NATURE’S TURN: Praise, protect, advocate
December 2 – 15, 2019
Mount Washington — When the recent snow and hard freeze sent me indoors, I was ready to research connections between local environmental concerns and urgent global issues and calls to action. Serendipitously, I received the sublime image, “Cherry Blizzard,” from renowned photographer Tom Zetterstrom. The photograph is one of 30 in Zetterstrom’s upcoming exhibition, “Homage to Ice and Snow: vintage silver prints from three portfolios,” at the Five Points Gallery in nearby Torrington, Connecticut. Tom is the consummate advocate for nature, as described by Eleanor Charles in the New York Times, Nov. 12, 2000: “As a photographer of trees and an activist in their protection, Tom Zetterstrom has probably done more to promote their beauty and value than Joyce Kilmer*.” “Homage to Ice and Snow” opens this Friday, Dec. 6, 2019, and is up through Jan. 18, 2020. http://www.fivepointsgallery.org/
Works of art and education that stir and strengthen a community’s sense of identity between nature and humanity further environmental sustainability. Social and political actions are also necessary. Tom Zetterstrom points out that invasive plants and insects are the most significant threats to the health of trees and forests. In the interest of controlling aggressive invasives in the tri-state Berkshires, Zetterstrom’s home region, he is engaged with the Great Barrington Conservation Commission. For reporting on a recent meeting, including videos, focused on efforts to ban the herbicide glyphosate, go to https://theberkshireedge.com/wetland-expert-urges-ban-on-use-of-roundup-weed-killer/ The discussion will continue at follow-up GB ConCom meetings. Check https://theberkshireedge.com/ for meeting dates and agendas.

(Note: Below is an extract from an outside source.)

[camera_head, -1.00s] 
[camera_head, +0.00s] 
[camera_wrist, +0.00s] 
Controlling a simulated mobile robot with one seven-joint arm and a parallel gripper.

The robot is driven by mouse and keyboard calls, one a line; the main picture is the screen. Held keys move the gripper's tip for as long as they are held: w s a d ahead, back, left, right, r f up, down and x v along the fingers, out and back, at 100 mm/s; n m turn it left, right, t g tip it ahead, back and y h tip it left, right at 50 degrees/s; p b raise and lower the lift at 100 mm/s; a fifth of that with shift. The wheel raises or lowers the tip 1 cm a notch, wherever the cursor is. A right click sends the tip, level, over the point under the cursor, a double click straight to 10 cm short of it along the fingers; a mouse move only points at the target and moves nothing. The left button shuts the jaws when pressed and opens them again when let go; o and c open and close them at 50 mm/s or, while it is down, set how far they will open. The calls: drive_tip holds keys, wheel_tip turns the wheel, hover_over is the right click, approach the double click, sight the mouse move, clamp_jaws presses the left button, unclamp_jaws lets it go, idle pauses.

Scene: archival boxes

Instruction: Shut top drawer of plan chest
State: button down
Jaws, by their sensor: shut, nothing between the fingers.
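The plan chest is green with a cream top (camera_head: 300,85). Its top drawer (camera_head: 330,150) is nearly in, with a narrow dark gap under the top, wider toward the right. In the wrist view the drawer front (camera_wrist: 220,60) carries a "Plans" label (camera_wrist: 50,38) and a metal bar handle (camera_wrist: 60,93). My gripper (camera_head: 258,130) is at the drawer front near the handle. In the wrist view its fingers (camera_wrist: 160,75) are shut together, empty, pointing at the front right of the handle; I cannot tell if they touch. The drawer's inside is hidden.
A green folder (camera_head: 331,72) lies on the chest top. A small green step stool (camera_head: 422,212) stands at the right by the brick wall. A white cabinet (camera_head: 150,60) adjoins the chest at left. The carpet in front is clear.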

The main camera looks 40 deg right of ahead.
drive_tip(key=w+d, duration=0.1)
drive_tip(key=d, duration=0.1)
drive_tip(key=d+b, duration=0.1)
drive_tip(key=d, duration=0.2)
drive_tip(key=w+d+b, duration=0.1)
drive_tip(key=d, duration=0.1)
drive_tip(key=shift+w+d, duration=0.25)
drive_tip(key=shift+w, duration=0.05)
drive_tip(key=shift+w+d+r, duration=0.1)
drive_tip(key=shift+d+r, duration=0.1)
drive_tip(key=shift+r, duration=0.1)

Please consider taking these additional actions, one national the other for cole crop gardeners:
– Beleaguered Endangered Species Act (ESA), information and petition drive https://www.audubon.org/news/more-1600-scientists-call-congress-fully-fund-wildlife-protection
– Gardeners take note: according to UMass Vegetable Program**, both the imported cabbage worm and the cross-striped cabbage worm, which was formerly restricted to the south, overwinter as pupae in our garden soils. If you can still get to areas with remnants of any member of the cabbage family, remove completely and actively compost.